Carry none of the pictures over; set down the material below exactly.

───── MATERIAL FOR THIS EXERCISE ─────

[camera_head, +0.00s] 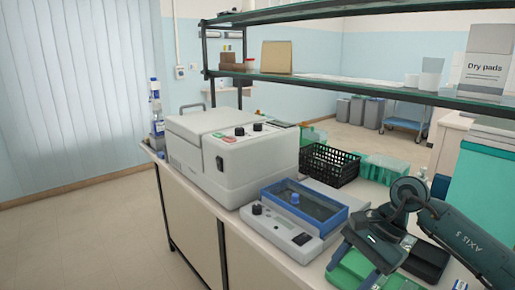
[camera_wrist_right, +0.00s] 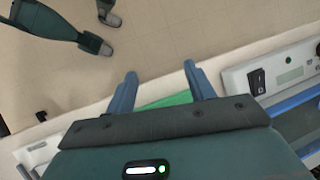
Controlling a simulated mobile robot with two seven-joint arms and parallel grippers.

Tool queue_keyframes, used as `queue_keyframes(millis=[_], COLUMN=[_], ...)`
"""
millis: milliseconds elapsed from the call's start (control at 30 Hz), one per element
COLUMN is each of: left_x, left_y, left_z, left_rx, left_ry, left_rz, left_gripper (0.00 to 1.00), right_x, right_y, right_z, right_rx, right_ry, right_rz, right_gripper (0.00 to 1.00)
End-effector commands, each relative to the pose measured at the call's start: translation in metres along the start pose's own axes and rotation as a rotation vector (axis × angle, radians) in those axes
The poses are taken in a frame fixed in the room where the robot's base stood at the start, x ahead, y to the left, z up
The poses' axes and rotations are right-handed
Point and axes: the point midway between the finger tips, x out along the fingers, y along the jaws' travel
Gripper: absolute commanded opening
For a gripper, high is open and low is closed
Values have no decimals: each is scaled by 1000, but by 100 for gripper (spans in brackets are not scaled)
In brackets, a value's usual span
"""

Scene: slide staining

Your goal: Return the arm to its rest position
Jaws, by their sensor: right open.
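My right arm comes in from the right in the head view, with its dark gripper body (camera_head: 378,243) over the near right part of the bench. In the right wrist view my right gripper (camera_wrist_right: 160,78) is open, with two blue-grey fingers apart and nothing between them. Behind the fingers lie a green object (camera_wrist_right: 168,99) and the bench edge, with floor beyond. My left gripper does not show clearly in either view.
A white device with a blue-rimmed basin (camera_head: 305,208) stands left of my right gripper, close by. Green trays (camera_head: 352,272) lie under it. A large white machine (camera_head: 230,150), a black basket (camera_head: 328,165) and an overhead shelf (camera_head: 345,84) are farther back. Floor at left is clear.

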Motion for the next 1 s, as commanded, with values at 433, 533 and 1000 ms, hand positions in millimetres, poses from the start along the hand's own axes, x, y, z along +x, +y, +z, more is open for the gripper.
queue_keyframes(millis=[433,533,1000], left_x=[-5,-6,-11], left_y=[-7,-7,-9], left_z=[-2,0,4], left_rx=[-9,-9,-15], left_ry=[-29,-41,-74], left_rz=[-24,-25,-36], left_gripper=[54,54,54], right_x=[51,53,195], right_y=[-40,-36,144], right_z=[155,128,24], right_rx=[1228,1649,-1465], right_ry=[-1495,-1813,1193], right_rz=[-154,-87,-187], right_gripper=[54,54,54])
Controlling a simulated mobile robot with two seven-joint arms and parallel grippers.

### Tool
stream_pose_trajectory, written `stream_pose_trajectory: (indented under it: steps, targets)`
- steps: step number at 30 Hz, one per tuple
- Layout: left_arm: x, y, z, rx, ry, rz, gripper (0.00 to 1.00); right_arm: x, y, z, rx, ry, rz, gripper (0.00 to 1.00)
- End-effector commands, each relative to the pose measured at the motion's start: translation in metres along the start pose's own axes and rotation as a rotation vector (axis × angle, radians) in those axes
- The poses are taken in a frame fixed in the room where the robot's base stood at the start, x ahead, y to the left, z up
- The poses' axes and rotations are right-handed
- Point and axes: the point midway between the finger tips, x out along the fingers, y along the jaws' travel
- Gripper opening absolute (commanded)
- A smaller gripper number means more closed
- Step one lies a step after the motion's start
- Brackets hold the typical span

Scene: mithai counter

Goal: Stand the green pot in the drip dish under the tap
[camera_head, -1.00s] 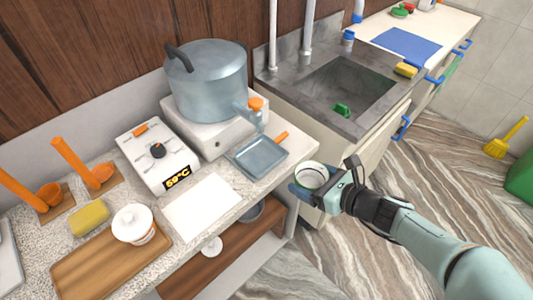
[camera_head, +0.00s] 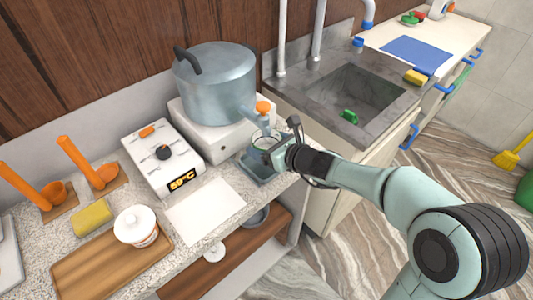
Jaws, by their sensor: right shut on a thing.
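The green pot (camera_head: 262,142), open at the top with a pale rim, is held by my right gripper (camera_head: 271,152). It is over the blue-grey drip dish (camera_head: 256,176), just below the tap with the orange knob (camera_head: 263,107) on the big metal vessel (camera_head: 214,82). The pot looks upright. The gripper hides much of its side, and I cannot tell whether its base touches the dish. The dish lies on the counter in front of the white burner base. My left gripper is not in view.
A white control box (camera_head: 161,157) reading 59°C and a white sheet (camera_head: 205,210) are left of the dish. The sink (camera_head: 358,97) is at the right, across a gap.

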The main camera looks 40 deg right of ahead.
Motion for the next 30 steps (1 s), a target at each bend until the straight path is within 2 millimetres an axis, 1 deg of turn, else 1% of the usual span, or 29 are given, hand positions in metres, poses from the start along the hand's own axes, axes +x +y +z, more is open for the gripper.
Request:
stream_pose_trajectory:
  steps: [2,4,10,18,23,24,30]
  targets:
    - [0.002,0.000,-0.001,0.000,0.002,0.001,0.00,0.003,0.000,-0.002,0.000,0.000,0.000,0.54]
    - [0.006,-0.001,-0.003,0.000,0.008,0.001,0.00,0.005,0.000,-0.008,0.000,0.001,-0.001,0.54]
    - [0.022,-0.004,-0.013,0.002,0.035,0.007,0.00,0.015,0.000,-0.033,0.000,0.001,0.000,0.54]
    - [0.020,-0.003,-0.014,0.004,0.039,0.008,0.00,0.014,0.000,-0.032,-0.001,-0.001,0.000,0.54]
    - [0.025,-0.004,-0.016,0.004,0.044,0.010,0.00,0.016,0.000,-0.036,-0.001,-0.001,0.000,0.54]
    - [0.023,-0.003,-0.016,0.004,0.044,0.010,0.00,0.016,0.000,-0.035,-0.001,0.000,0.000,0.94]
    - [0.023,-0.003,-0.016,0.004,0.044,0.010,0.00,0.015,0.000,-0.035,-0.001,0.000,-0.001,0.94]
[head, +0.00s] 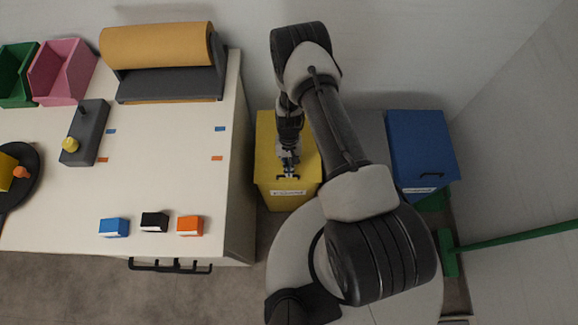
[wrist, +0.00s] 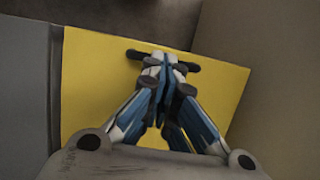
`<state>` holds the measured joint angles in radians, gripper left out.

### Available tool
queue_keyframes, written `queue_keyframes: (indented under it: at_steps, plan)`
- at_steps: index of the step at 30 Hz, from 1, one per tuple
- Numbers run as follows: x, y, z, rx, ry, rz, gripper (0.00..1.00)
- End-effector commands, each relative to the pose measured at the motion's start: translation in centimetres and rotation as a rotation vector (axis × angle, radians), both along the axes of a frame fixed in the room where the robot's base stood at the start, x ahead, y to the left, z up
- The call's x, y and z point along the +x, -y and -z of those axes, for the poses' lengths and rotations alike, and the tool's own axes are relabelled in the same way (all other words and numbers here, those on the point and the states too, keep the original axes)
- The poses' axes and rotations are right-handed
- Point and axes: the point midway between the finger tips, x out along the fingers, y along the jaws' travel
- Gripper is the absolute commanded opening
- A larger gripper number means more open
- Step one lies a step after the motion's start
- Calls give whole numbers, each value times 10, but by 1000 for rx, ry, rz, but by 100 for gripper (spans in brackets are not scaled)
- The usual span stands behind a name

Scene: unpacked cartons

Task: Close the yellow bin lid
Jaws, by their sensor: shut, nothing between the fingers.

─────

EXERCISE RESPONSE:
[camera_head, +0.00s] 
[camera_wrist_right, +0.00s] 
Controlling a simulated mobile robot with two seven-joint arms and parallel grippers.

Tool queue_keyframes, used as `queue_keyframes(millis=[_], COLUMN=[_], ...)`
"""
millis: milliseconds elapsed from the call's start (control at 30 Hz), one per element
COLUMN is each of: left_x, left_y, left_z, left_rx, left_ry, left_rz, left_gripper (0.00 to 1.00), right_x, right_y, right_z, right_rx, right_ry, right_rz, right_gripper (0.00 to 1.00)
End-effector commands, each relative to the pose measured at the call's start: translation in metres along the start pose's own axes and rotation as a rotation vector (axis × angle, radians) in those axes
The poses are taken in a frame fixed in the room where the robot's base stood at the start, x ahead, y to the left, z up
The poses' axes and rotations are right-handed
Point and axes: the point midway between the finger tips, x out along the fingers, y along the jaws' travel
Gripper: absolute commanded opening
For a gripper, high is open and low is closed
Values have no decimals: each is scaled by 1000, but by 100 for gripper (spans in brackets are not scaled)
In brackets, a value's usual span
"""

Scene: slide staining

Your goal: Return the arm to its rest position
Jaws, by their sensor: right open.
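My right arm comes in from the right in the head view, with its dark gripper body (camera_head: 378,243) over the near right part of the bench. In the right wrist view my right gripper (camera_wrist_right: 160,78) is open, with two blue-grey fingers apart and nothing between them. Behind the fingers lie a green object (camera_wrist_right: 168,99) and the bench edge, with floor beyond. My left gripper does not show clearly in either view.
A white device with a blue-rimmed basin (camera_head: 305,208) stands left of my right gripper, close by. Green trays (camera_head: 352,272) lie under it. A large white machine (camera_head: 230,150), a black basket (camera_head: 328,165) and an overhead shelf (camera_head: 345,84) are farther back. Floor at left is clear.

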Motion for the next 1 s, as commanded, with values at 433, 533 and 1000 ms, hand positions in millimetres, poses from the start along the hand's own axes, x, y, z along +x, +y, +z, more is open for the gripper.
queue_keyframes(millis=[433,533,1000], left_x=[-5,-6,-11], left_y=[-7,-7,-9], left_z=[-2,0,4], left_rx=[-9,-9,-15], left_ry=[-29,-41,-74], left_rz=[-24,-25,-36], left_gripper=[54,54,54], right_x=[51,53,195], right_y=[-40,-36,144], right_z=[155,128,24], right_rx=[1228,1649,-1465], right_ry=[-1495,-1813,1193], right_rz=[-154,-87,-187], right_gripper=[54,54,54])
Controlling a simulated mobile robot with two seven-joint arms and parallel grippers.

### Tool
stream_pose_trajectory, written `stream_pose_trajectory: (indented under it: steps, targets)`
- steps: step number at 30 Hz, one per tuple
- Layout: left_arm: x, y, z, rx, ry, rz, gripper (0.00 to 1.00); right_arm: x, y, z, rx, ry, rz, gripper (0.00 to 1.00)
- End-effector commands, each relative to the pose measured at the motion's start: translation in metres along the start pose's own axes and rotation as a rotation vector (axis × angle, radians) in those axes
- The poses are taken in a frame fixed in the room where the robot's base stood at the start, x ahead, y to the left, z up
- The poses' axes and rotations are right-handed
- Point and axes: the point midway between the finger tips, x out along the fingers, y along the jaws' travel
- Gripper opening absolute (commanded)
- A smaller gripper number means more closed
- Step one lies a step after the motion's start
- Brackets hold the typical span

Scene: mithai counter

Goal: Stand the green pot in the drip dish under the tap
[camera_head, -1.00s] 
[camera_head, +0.00s] 
Jaws, by their sensor: right shut on a thing.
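The green pot (camera_head: 262,142), open at the top with a pale rim, is held by my right gripper (camera_head: 271,152). It is over the blue-grey drip dish (camera_head: 256,176), just below the tap with the orange knob (camera_head: 263,107) on the big metal vessel (camera_head: 214,82). The pot looks upright. The gripper hides much of its side, and I cannot tell whether its base touches the dish. The dish lies on the counter in front of the white burner base. My left gripper is not in view.
A white control box (camera_head: 161,157) reading 59°C and a white sheet (camera_head: 205,210) are left of the dish. The sink (camera_head: 358,97) is at the right, across a gap.

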The main camera looks 40 deg right of ahead.
Motion for the next 30 steps (1 s), a target at each bend until the straight path is within 2 millimetres an axis, 1 deg of turn, else 1% of the usual span, or 29 are given, hand positions in metres, poses from the start along the hand's own axes, axes +x +y +z, more is open for the gripper.
Request:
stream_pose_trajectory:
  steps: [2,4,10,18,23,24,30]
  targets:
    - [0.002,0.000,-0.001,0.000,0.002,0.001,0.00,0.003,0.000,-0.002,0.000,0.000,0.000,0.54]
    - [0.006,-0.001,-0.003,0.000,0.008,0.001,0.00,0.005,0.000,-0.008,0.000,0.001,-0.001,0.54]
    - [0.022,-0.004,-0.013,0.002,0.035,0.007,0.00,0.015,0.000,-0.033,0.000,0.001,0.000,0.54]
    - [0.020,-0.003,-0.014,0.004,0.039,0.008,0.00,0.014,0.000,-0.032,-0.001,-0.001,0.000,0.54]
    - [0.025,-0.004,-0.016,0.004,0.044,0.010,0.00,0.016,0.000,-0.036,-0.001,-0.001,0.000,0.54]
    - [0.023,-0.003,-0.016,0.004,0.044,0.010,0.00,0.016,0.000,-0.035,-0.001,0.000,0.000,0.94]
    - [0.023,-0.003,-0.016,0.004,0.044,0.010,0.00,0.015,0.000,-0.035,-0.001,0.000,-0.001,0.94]
[head, +0.00s] 
[wrist, +0.00s] 
`<state>` holds the measured joint angles in radians, gripper left out.

### Available tool
queue_keyframes, written `queue_keyframes: (indented under it: at_steps, plan)`
- at_steps: index of the step at 30 Hz, from 1, one per tuple
- Numbers run as follows: x, y, z, rx, ry, rz, gripper (0.00..1.00)
- End-effector commands, each relative to the pose measured at the motion's start: translation in centimetres and rotation as a rotation vector (axis × angle, radians), both along the axes of a frame fixed in the room where the robot's base stood at the start, x ahead, y to the left, z up
- The call's x, y and z point along the +x, -y and -z of those axes, for the poses' lengths and rotations alike, and the tool's own axes are relabelled in the same way (all other words and numbers here, those on the point and the states too, keep the original axes)
- The poses' axes and rotations are right-handed
- Point and axes: the point midway between the finger tips, x out along the fingers, y along the jaws' travel
- Gripper is the absolute commanded opening
- A larger gripper number means more open
- Step one lies a step after the motion's start
- Calls give whole numbers, each value times 10, but by 1000 for rx, ry, rz, but by 100 for gripper (spans in brackets are not scaled)
- The usual span stands behind a name

Scene: unpacked cartons

Task: Close the yellow bin lid
Jaws, by their sensor: shut, nothing between the fingers.

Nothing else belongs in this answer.